··· Given information ···
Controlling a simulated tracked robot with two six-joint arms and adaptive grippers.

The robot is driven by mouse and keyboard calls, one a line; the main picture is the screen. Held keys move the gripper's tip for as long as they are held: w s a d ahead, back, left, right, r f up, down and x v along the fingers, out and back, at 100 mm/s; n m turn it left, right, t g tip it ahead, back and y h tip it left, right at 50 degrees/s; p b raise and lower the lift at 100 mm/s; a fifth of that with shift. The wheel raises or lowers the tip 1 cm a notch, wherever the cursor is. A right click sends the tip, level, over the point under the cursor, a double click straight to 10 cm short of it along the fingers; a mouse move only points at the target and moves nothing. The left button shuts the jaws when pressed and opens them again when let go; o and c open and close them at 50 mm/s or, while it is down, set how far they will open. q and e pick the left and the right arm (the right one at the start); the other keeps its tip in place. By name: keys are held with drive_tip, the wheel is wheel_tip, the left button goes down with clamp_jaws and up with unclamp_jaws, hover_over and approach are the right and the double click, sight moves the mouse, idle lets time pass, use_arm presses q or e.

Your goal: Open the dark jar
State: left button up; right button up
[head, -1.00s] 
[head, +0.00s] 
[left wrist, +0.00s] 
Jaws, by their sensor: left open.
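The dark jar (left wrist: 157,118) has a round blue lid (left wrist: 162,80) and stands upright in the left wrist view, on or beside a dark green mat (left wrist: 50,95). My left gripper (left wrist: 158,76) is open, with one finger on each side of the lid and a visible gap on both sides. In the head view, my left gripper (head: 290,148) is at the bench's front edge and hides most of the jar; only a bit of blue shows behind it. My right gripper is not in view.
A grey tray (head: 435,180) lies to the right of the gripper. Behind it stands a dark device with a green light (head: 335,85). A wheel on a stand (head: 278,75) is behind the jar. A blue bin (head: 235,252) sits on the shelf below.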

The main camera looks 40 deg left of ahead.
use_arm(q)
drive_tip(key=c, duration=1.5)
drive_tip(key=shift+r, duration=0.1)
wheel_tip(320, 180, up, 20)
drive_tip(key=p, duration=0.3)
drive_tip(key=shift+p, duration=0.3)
···
> Task requirements
Copy out the lines from the line containing "State: left button up; right button up" to the end of the listing above, without alteration.

> Correct response
State: left button up; right button up
[head, -1.00s] 
[head, +0.00s] 
[left wrist, +0.00s] 
Jaws, by their sensor: left open.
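The dark jar (left wrist: 157,118) has a round blue lid (left wrist: 162,80) and stands upright in the left wrist view, on or beside a dark green mat (left wrist: 50,95). My left gripper (left wrist: 158,76) is open, with one finger on each side of the lid and a visible gap on both sides. In the head view, my left gripper (head: 290,148) is at the bench's front edge and hides most of the jar; only a bit of blue shows behind it. My right gripper is not in view.
A grey tray (head: 435,180) lies to the right of the gripper. Behind it stands a dark device with a green light (head: 335,85). A wheel on a stand (head: 278,75) is behind the jar. A blue bin (head: 235,252) sits on the shelf below.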

The main camera looks 40 deg left of ahead.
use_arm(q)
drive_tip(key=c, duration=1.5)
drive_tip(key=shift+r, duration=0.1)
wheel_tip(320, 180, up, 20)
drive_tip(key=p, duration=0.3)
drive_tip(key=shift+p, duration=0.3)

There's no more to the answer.